Holding certain jobs can indeed help you save on car insurance premiums. Providers are attracted to certain positions -- pilots, actors, artists, scientists, teachers, professors -- with the understanding that people who work at these jobs don’t spend a ton of time on the road, and are therefore generally less likely to be involved in an accident.

On the other hand, those jobs perceived to be more stressful, involving a much greater number trips to and from the office, often at higher speeds and/or later hours, translate into higher monthly car insurance premiums.

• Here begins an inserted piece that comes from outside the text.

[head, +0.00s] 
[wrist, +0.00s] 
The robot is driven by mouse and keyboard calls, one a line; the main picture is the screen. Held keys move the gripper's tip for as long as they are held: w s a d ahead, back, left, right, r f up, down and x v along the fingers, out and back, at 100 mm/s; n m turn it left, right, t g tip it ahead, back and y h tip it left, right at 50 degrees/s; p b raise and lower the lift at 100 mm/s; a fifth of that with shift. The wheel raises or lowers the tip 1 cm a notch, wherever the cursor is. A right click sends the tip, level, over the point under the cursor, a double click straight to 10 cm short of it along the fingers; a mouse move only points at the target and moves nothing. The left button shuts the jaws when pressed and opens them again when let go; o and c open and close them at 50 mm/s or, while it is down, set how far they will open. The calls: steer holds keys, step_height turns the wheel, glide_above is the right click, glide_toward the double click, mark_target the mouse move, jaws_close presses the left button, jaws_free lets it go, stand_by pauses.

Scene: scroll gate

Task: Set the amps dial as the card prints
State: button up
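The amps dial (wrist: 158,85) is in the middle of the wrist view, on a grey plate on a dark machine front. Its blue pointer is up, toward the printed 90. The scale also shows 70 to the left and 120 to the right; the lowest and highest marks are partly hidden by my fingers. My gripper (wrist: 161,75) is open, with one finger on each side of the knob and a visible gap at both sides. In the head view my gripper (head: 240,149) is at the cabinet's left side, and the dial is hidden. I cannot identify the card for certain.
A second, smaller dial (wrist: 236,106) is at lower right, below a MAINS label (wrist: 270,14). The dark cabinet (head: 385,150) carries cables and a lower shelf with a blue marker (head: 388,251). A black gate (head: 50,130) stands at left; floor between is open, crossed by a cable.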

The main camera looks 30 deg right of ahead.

Other occupational factors can lead to a lower car insurance rate as well. Teachers are attractive because they are viewed to be “upstanding,” generally averse to driving in a risky manner through the community in which they teach. Scientists also pay less insurance because of the assumption that they are meticulous and painstaking; attention to detail is key on the road and those who have to use it daily at work are more apt to drive conservatively. Actors, writers and other artisans pay less because they often work in cities -- and that sort of commute often involves public transportation instead of getting behind the wheel themselves.

These are all generalities of course, and your situation may be different, but insurance companies do compile a lot of data on our driving habits, and some of these occupational driving trends are borne out by the numbers.

One additional note. Do not under any circumstances lie or mislead about your occupation on your insurance form in order to save a few dollars a month on your bill. Moral quagmires aside, if it’s discovered that you are not actually, say, a teacher, despite your claims, your policy could be voided, and you could even end up on the fraud list, which is shared with other providers who won’t be in any rush to offer you an affordable policy.

By no means should you change professions in order to save on car insurance. The differences are only a matter of a few dollars per month. But that said, if you are already in a position in which you don't drive often -- you should definitely contact your provider about getting a discount.